## START Data rows
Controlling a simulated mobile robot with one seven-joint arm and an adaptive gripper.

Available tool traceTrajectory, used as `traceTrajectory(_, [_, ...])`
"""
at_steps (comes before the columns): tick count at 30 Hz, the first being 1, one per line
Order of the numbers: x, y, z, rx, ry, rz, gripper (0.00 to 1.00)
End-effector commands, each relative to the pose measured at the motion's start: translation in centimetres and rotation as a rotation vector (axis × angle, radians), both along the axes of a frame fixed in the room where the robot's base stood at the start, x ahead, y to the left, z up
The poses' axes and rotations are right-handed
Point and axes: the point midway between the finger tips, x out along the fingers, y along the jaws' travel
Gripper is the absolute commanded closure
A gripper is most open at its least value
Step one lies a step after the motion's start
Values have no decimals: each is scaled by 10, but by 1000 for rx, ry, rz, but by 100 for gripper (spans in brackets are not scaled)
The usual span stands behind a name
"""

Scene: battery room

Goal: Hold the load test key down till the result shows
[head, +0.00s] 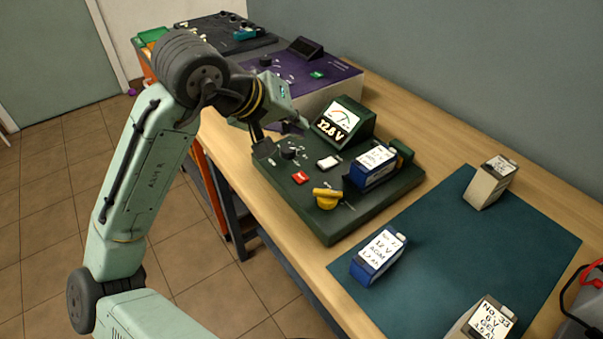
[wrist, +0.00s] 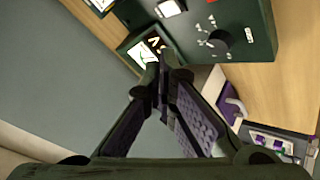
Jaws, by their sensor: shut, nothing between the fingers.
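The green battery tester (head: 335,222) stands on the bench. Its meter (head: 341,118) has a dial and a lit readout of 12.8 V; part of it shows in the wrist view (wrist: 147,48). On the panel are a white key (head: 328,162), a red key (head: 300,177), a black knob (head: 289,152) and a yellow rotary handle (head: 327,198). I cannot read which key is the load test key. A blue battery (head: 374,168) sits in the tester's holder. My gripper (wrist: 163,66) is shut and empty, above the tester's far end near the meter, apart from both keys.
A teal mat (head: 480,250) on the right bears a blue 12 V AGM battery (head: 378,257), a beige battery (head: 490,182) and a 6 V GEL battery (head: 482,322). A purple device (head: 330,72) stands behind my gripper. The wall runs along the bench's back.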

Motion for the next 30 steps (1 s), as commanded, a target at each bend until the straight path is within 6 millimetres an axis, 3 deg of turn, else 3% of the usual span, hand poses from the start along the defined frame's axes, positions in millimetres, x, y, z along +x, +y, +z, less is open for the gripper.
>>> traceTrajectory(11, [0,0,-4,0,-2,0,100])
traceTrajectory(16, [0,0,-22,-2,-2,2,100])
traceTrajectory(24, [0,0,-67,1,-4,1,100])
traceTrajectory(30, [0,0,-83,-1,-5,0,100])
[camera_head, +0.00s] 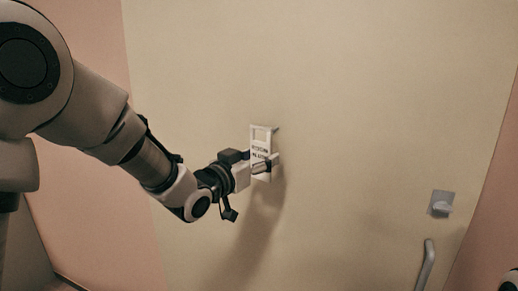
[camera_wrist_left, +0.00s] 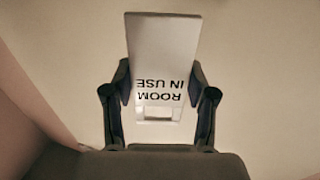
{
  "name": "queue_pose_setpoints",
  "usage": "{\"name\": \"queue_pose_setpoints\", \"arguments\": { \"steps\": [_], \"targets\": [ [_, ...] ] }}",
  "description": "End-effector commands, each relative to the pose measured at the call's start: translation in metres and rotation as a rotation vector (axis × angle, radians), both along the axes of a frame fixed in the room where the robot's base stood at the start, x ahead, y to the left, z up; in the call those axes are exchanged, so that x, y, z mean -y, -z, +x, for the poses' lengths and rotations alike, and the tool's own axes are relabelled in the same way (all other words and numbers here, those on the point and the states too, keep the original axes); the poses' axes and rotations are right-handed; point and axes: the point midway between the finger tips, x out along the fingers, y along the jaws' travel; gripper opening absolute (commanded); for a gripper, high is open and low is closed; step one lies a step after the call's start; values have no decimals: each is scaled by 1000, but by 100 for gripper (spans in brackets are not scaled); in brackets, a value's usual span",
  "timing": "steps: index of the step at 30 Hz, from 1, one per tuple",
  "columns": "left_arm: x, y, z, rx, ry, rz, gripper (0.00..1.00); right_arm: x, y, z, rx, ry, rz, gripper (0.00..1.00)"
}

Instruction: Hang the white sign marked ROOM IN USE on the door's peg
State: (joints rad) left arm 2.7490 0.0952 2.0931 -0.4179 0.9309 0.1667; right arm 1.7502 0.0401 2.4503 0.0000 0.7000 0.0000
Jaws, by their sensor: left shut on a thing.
## END Data rows
## START Data rows
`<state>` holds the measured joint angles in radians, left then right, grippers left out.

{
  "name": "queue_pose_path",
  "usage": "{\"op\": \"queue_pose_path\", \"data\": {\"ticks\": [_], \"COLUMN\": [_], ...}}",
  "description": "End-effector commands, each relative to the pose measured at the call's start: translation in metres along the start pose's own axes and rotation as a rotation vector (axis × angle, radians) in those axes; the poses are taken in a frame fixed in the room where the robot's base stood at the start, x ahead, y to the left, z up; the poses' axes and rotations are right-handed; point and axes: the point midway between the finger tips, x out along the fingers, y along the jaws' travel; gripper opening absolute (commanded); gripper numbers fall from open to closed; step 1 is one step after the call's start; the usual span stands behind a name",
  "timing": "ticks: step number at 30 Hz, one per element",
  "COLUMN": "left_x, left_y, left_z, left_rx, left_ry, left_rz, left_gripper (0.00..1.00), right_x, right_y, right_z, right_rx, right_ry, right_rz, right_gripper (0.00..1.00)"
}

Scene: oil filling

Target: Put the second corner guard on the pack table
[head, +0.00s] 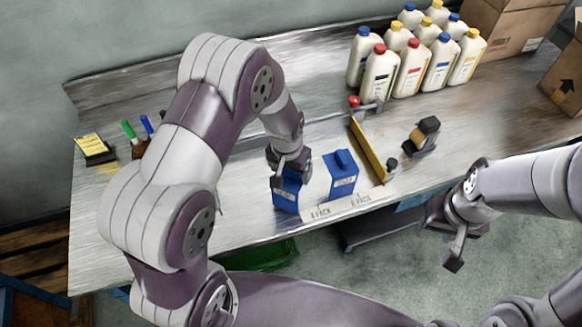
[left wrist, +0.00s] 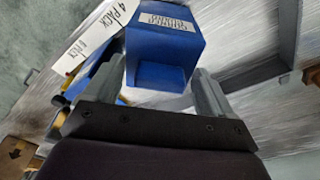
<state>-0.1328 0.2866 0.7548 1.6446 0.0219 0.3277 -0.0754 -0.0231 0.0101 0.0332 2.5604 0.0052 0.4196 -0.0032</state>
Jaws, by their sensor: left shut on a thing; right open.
## END Data rows
== What you are asked to do ==
Copy each line of the listing that contains the string "commands".

== Completed task ==
End-effector commands, each relative to the pose measured at the motion's start: translation in centimetres and rotation as a rotation vector (axis × angle, radians), both along the axes of a frame fixed in the room where the robot's base stood at the start, x ahead, y to the left, z up
  "description": "End-effector commands, each relative to the pose measured at the call's start: translation in metres and rotation as a rotation vector (axis × angle, radians), both along the axes of a frame fixed in the room where the robot's base stood at the start, x ahead, y to the left, z up; in the call those axes are exchanged, so that x, y, z mean -y, -z, +x, for the poses' lengths and rotations alike, and the tool's own axes are relabelled in the same way (all other words and numbers here, those on the point and the states too, keep the original axes); the poses' axes and rotations are right-handed; point and axes: the point midway between the finger tips, x out along the fingers, y along the jaws' travel; gripper opening absolute (commanded); for a gripper, high is open and low is closed; step one lies a step after the call's start; values have no decimals: each is scaled by 1000, but by 100 for gripper (spans in brackets are not scaled); in brackets, a value's usual span",
  "description": "End-effector commands, each relative to the pose measured at the call's start: translation in metres along the start pose's own axes and rotation as a rotation vector (axis × angle, radians) in those axes; the poses are taken in a frame fixed in the room where the robot's base stood at the start, x ahead, y to the left, z up; the poses' axes and rotations are right-handed; point and axes: the point midway between the finger tips, x out along the fingers, y along the jaws' travel; gripper opening absolute (commanded); gripper numbers fall from open to closed; step 1 is one step after the call's start; the usual span stands behind a name",

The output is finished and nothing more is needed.